*GIVEN INSTRUCTION:* Retype the material below. Keep every word exactly as it is.
═══ RECORDS PROVIDED ═══
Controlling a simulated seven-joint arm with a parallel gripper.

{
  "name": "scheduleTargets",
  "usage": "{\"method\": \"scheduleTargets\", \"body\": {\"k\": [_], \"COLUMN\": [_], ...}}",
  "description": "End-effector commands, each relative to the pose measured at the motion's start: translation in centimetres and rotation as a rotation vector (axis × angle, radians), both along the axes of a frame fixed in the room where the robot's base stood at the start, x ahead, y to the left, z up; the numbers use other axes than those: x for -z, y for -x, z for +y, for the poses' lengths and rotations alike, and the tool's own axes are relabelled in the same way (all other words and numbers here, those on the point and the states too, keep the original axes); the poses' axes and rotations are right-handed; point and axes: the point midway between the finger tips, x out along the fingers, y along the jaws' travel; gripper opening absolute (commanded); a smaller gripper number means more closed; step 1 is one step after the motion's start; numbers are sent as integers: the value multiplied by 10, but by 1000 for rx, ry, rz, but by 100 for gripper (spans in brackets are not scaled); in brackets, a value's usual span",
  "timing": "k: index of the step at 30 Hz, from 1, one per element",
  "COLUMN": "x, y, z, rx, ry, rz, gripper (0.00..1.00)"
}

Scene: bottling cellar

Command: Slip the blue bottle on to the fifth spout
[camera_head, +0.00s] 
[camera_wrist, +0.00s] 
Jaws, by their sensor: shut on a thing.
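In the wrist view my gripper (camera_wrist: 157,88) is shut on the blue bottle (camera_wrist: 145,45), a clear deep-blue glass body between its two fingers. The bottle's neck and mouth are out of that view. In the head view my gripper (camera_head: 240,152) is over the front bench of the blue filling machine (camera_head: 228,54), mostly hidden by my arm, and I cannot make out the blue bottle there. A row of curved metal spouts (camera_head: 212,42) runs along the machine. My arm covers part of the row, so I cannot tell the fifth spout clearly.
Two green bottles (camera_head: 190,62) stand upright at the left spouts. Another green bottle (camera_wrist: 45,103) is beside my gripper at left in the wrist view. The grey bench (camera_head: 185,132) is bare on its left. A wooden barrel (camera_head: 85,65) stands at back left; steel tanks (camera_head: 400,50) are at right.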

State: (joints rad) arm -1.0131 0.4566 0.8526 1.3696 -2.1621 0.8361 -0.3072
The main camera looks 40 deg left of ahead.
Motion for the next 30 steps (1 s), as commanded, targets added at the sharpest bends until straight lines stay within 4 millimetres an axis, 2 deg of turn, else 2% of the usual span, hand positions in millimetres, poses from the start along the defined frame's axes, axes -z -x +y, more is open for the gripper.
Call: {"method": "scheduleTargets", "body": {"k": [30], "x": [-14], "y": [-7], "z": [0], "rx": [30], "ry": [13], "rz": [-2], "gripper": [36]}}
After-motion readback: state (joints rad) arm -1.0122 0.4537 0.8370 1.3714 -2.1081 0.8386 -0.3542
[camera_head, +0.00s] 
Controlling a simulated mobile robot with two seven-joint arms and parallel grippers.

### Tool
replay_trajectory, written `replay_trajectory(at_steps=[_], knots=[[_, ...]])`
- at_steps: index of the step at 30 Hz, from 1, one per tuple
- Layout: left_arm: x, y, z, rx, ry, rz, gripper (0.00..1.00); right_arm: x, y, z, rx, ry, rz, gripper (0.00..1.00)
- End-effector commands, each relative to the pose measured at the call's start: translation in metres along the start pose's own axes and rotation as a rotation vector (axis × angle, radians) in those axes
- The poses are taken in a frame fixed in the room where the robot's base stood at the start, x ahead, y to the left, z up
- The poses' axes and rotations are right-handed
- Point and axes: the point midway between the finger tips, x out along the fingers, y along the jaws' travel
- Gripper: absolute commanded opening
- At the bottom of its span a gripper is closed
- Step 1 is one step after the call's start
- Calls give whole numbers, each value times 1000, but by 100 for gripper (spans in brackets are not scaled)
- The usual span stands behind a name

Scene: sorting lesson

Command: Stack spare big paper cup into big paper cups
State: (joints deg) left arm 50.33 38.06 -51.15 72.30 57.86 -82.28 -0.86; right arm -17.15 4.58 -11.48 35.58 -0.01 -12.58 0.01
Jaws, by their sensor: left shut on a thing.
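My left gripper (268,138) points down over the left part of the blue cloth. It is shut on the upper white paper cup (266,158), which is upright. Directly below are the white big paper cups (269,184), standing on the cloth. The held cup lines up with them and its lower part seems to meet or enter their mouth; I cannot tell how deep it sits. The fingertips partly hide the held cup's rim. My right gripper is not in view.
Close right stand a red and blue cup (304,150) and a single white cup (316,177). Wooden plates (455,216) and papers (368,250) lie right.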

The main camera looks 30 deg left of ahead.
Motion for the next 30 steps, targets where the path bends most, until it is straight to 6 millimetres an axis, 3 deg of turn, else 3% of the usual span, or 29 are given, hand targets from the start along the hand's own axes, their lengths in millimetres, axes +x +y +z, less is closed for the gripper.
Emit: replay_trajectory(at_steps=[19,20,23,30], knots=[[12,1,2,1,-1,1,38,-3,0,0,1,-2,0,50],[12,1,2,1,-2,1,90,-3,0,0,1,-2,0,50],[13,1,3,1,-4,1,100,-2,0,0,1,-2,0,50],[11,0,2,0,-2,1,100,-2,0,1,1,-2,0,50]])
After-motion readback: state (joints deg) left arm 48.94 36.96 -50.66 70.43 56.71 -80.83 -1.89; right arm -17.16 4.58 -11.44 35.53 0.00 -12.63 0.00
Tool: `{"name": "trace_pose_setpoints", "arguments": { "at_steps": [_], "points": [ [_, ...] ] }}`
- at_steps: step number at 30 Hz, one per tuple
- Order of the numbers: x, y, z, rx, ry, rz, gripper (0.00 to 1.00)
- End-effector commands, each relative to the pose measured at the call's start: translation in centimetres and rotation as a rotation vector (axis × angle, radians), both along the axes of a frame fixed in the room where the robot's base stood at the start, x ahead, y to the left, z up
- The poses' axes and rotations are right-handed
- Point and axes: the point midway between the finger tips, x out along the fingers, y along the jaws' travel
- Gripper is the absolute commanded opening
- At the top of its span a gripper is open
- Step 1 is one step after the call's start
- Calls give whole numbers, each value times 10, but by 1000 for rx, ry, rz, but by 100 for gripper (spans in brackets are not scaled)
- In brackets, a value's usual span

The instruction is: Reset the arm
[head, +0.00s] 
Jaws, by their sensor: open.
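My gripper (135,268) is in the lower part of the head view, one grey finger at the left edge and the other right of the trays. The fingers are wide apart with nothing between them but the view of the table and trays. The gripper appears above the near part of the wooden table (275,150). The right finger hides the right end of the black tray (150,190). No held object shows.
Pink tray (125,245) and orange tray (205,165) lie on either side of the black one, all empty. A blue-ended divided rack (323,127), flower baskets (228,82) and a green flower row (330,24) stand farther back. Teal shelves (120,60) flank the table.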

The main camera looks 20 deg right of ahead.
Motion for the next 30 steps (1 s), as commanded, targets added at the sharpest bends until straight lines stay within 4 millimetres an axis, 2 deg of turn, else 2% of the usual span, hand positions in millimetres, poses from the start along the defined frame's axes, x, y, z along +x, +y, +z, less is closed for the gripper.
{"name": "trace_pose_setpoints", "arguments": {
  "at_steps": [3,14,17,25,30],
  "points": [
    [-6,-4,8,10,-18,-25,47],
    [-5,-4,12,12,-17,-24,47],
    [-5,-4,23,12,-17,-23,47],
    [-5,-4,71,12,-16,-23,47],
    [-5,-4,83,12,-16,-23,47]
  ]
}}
═══
*THE RESULT:*
Controlling a simulated seven-joint arm with a parallel gripper.

{
  "name": "scheduleTargets",
  "usage": "{\"method\": \"scheduleTargets\", \"body\": {\"k\": [_], \"COLUMN\": [_], ...}}",
  "description": "End-effector commands, each relative to the pose measured at the motion's start: translation in centimetres and rotation as a rotation vector (axis × angle, radians), both along the axes of a frame fixed in the room where the robot's base stood at the start, x ahead, y to the left, z up; the numbers use other axes than those: x for -z, y for -x, z for +y, for the poses' lengths and rotations alike, and the tool's own axes are relabelled in the same way (all other words and numbers here, those on the point and the states too, keep the original axes); the poses' axes and rotations are right-handed; point and axes: the point midway between the finger tips, x out along the fingers, y along the jaws' travel; gripper opening absolute (commanded); a smaller gripper number means more closed; step 1 is one step after the motion's start; numbers are sent as integers: the value multiplied by 10, but by 1000 for rx, ry, rz, but by 100 for gripper (spans in brackets are not scaled); in brackets, a value's usual span",
  "timing": "k: index of the step at 30 Hz, from 1, one per element",
  "COLUMN": "x, y, z, rx, ry, rz, gripper (0.00..1.00)"
}

Scene: bottling cellar

Command: Slip the blue bottle on to the fifth spout
[camera_head, +0.00s] 
[camera_wrist, +0.00s] 
Jaws, by their sensor: shut on a thing.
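In the wrist view my gripper (camera_wrist: 157,88) is shut on the blue bottle (camera_wrist: 145,45), a clear deep-blue glass body between its two fingers. The bottle's neck and mouth are out of that view. In the head view my gripper (camera_head: 240,152) is over the front bench of the blue filling machine (camera_head: 228,54), mostly hidden by my arm, and I cannot make out the blue bottle there. A row of curved metal spouts (camera_head: 212,42) runs along the machine. My arm covers part of the row, so I cannot tell the fifth spout clearly.
Two green bottles (camera_head: 190,62) stand upright at the left spouts. Another green bottle (camera_wrist: 45,103) is beside my gripper at left in the wrist view. The grey bench (camera_head: 185,132) is bare on its left. A wooden barrel (camera_head: 85,65) stands at back left; steel tanks (camera_head: 400,50) are at right.

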State: (joints rad) arm -1.0131 0.4566 0.8526 1.3696 -2.1621 0.8361 -0.3072
The main camera looks 40 deg left of ahead.
Motion for the next 30 steps (1 s), as commanded, targets added at the sharpest bends until straight lines stay within 4 millimetres an axis, 2 deg of turn, else 2% of the usual span, hand positions in millimetres, poses from the start along the defined frame's axes, axes -z -x +y, more is open for the gripper.
Call: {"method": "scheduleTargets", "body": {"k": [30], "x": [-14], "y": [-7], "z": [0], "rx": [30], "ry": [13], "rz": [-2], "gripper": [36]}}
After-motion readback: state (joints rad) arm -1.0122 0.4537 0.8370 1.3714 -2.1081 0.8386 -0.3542
[camera_head, +0.00s] 
Controlling a simulated mobile robot with two seven-joint arms and parallel grippers.

### Tool
replay_trajectory, written `replay_trajectory(at_steps=[_], knots=[[_, ...]])`
- at_steps: index of the step at 30 Hz, from 1, one per tuple
- Layout: left_arm: x, y, z, rx, ry, rz, gripper (0.00..1.00); right_arm: x, y, z, rx, ry, rz, gripper (0.00..1.00)
- End-effector commands, each relative to the pose measured at the call's start: translation in metres along the start pose's own axes and rotation as a rotation vector (axis × angle, radians) in those axes
- The poses are taken in a frame fixed in the room where the robot's base stood at the start, x ahead, y to the left, z up
- The poses' axes and rotations are right-handed
- Point and axes: the point midway between the finger tips, x out along the fingers, y along the jaws' travel
- Gripper: absolute commanded opening
- At the bottom of its span a gripper is closed
- Step 1 is one step after the call's start
- Calls give whole numbers, each value times 1000, but by 100 for gripper (spans in brackets are not scaled)
- The usual span stands behind a name

Scene: sorting lesson

Command: Stack spare big paper cup into big paper cups
State: (joints deg) left arm 50.33 38.06 -51.15 72.30 57.86 -82.28 -0.86; right arm -17.15 4.58 -11.48 35.58 -0.01 -12.58 0.01
Jaws, by their sensor: left shut on a thing.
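My left gripper (268,138) points down over the left part of the blue cloth. It is shut on the upper white paper cup (266,158), which is upright. Directly below are the white big paper cups (269,184), standing on the cloth. The held cup lines up with them and its lower part seems to meet or enter their mouth; I cannot tell how deep it sits. The fingertips partly hide the held cup's rim. My right gripper is not in view.
Close right stand a red and blue cup (304,150) and a single white cup (316,177). Wooden plates (455,216) and papers (368,250) lie right.

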The main camera looks 30 deg left of ahead.
Motion for the next 30 steps, targets where the path bends most, until it is straight to 6 millimetres an axis, 3 deg of turn, else 3% of the usual span, or 29 are given, hand targets from the start along the hand's own axes, their lengths in millimetres, axes +x +y +z, less is closed for the gripper.
Emit: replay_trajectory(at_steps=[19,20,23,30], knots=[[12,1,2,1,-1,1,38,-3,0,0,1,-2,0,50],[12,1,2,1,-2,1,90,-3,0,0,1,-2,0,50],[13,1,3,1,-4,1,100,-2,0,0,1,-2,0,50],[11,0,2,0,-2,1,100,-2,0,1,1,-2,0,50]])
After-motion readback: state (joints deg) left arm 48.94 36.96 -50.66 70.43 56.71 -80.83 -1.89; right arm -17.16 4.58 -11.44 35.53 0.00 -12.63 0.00
Tool: `{"name": "trace_pose_setpoints", "arguments": { "at_steps": [_], "points": [ [_, ...] ] }}`
- at_steps: step number at 30 Hz, one per tuple
- Order of the numbers: x, y, z, rx, ry, rz, gripper (0.00 to 1.00)
- End-effector commands, each relative to the pose measured at the call's start: translation in centimetres and rotation as a rotation vector (axis × angle, radians), both along the axes of a frame fixed in the room where the robot's base stood at the start, x ahead, y to the left, z up
- The poses' axes and rotations are right-handed
- Point and axes: the point midway between the finger tips, x out along the fingers, y along the jaws' travel
- Gripper is the absolute commanded opening
- At the top of its span a gripper is open
- Step 1 is one step after the call's start
- Calls give whole numbers, each value times 10, but by 1000 for rx, ry, rz, but by 100 for gripper (spans in brackets are not scaled)
- In brackets, a value's usual span

The instruction is: Reset the arm
[head, +0.00s] 
Jaws, by their sensor: open.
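My gripper (135,268) is in the lower part of the head view, one grey finger at the left edge and the other right of the trays. The fingers are wide apart with nothing between them but the view of the table and trays. The gripper appears above the near part of the wooden table (275,150). The right finger hides the right end of the black tray (150,190). No held object shows.
Pink tray (125,245) and orange tray (205,165) lie on either side of the black one, all empty. A blue-ended divided rack (323,127), flower baskets (228,82) and a green flower row (330,24) stand farther back. Teal shelves (120,60) flank the table.

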The main camera looks 20 deg right of ahead.
Motion for the next 30 steps (1 s), as commanded, targets added at the sharpest bends until straight lines stay within 4 millimetres an axis, 2 deg of turn, else 2% of the usual span, hand positions in millimetres, poses from the start along the defined frame's axes, x, y, z along +x, +y, +z, less is closed for the gripper.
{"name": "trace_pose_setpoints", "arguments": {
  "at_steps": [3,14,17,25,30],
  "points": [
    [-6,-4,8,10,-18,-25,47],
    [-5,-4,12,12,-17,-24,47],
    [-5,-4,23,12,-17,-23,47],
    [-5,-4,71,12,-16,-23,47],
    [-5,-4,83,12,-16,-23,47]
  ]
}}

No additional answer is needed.